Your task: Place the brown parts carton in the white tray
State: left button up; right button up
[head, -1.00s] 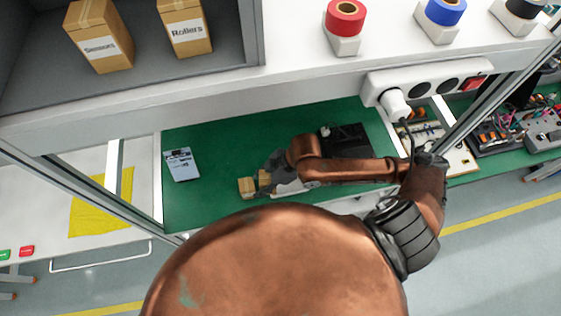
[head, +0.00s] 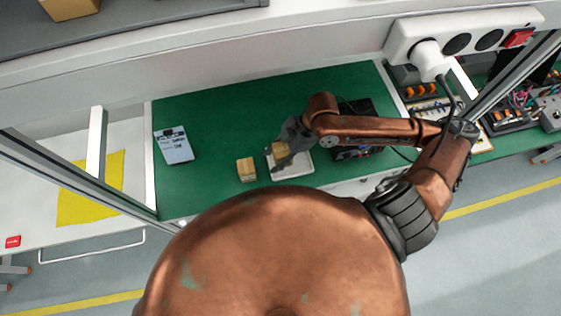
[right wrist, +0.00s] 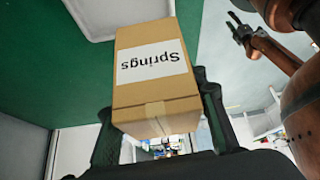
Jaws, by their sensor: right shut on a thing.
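In the right wrist view this carton (right wrist: 155,90) has a white label reading "Springs" and sits between the two dark fingers. The carton appears held above the tray. My left gripper (right wrist: 240,28) shows small in the right wrist view, its opening unclear.
A white-blue clipboard or sheet (head: 174,146) lies further left. A dark box (head: 355,118) sits right of the tray. A power strip (head: 460,40) hangs at the back.

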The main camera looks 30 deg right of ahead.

- YOUR TASK
Would you set down the listing exactly, omitting pictures?

- SOLUTION BELOW
Your task: Place the brown parts carton in the white tray
State: left button up; right button up
[head, -1.00s] 
[head, +0.00s] 
[right wrist, +0.00s] 
Jaws, by their sensor: right shut on a thing.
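In the right wrist view this carton (right wrist: 155,90) has a white label reading "Springs" and sits between the two dark fingers. The carton appears held above the tray. My left gripper (right wrist: 240,28) shows small in the right wrist view, its opening unclear.
A white-blue clipboard or sheet (head: 174,146) lies further left. A dark box (head: 355,118) sits right of the tray. A power strip (head: 460,40) hangs at the back.

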The main camera looks 30 deg right of ahead.

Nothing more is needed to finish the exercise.